On 01.09.22 10:30, Muchun Song wrote:
> The memory-notify-based approach aims to handle meory-less nodes, however, it just adds
> the complexity of code as pointed by David in thread [1].  The handling of memory-less
> nodes is introduced by commit 4faf8d950ec4 ("hugetlb: handle memory hot-plug events").
> From its commit message, we cannot find any necessity of handling this case.
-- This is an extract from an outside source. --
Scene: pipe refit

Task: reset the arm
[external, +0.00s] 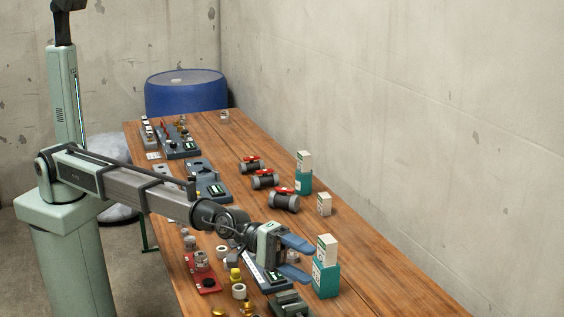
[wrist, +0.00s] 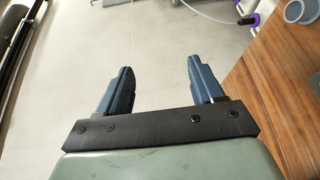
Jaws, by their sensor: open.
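My gripper (external: 300,257) has two blue fingers and is open and empty. In the external view it is held over the near part of the wooden table, in front of a teal and white box (external: 326,278). Whether it touches the box cannot be told from this view. In the wrist view the two fingers of my gripper (wrist: 155,85) stand well apart with bare pale floor between and beyond them. My arm reaches out low from its base at the left.
The wooden table (external: 350,265) shows at the right in the wrist view. Several grey valves with red handles, such as one (external: 284,201), lie mid-table. Another teal box (external: 304,180) stands by the wall. Small fittings and a red plate (external: 203,275) crowd the near left. A blue drum (external: 186,93) stands behind.
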So, we can
> simply register/unregister sysfs entries in register_node/unregister_node to simlify the
> code.
> 
> https://lore.kernel.org/linux-mm/60933ffc-b850-976c-78a0-0ee6e0ea9ef0@redhat.com/ [1]
> Suggested-by: David Hildenbrand <david@redhat.com>
> Signed-off-by: Muchun Song <songmuchun@bytedance.com>
> ---
>  drivers/base/node.c  |  7 +++++--
>  include/linux/node.h |  5 +++++
>  mm/hugetlb.c         | 37 ++++++++++---------------------------
>  3 files changed, 20 insertions(+), 29 deletions(-)
> 
> diff --git a/drivers/base/node.c b/drivers/base/node.c
> index ed391cb09999..cf115d5a9b8a 100644
> --- a/drivers/base/node.c
> +++ b/drivers/base/node.c
> @@ -608,10 +608,12 @@ static int register_node(struct node *node, int num)
>  	node->dev.groups = node_dev_groups;
>  	error = device_register(&node->dev);
>  
> -	if (error)
> +	if (error) {
>  		put_device(&node->dev);
> -	else
> +	} else {
> +		hugetlb_register_node(node);
>  		compaction_register_node(node);
> +	}

Good, so this matches what other code does.

>  
>  	return error;
>  }
> @@ -625,6 +627,7 @@ static int register_node(struct node *node, int num)
>   */
>  void unregister_node(struct node *node)
>  {
> +	hugetlb_unregister_node(node);
>  	compaction_unregister_node(node);
>  	node_remove_accesses(node);
>  	node_remove_caches(node);
> diff --git a/include/linux/node.h b/include/linux/node.h
> index 427a5975cf40..f5d41498c2bf 100644
> --- a/include/linux/node.h
> +++ b/include/linux/node.h
> @@ -138,6 +138,11 @@ extern void unregister_memory_block_under_nodes(struct memory_block *mem_blk);
>  extern int register_memory_node_under_compute_node(unsigned int mem_nid,
>  						   unsigned int cpu_nid,
>  						   unsigned access);
> +
> +#ifdef CONFIG_HUGETLBFS
> +void hugetlb_register_node(struct node *node);
> +void hugetlb_unregister_node(struct node *node);
> +#endif

compaction_register_node() resides in include/linux/compaction.h, so I
wonder if this should go into hugetlb.h (unless it causes trouble)

>  #else
>  static inline void node_dev_init(void)
>  {
> diff --git a/mm/hugetlb.c b/mm/hugetlb.c
> index d0617d64d718..722e862bb6be 100644
> --- a/mm/hugetlb.c
> +++ b/mm/hugetlb.c
> @@ -3898,6 +3898,7 @@ static void __init hugetlb_sysfs_init(void)
>  }
>  
>  #ifdef CONFIG_NUMA
> +static bool hugetlb_initialized __ro_after_init;

We set it out of hugetlb_register_all_nodes(), so it conceptually not
correct. We either need a better name here or set it from generic init code.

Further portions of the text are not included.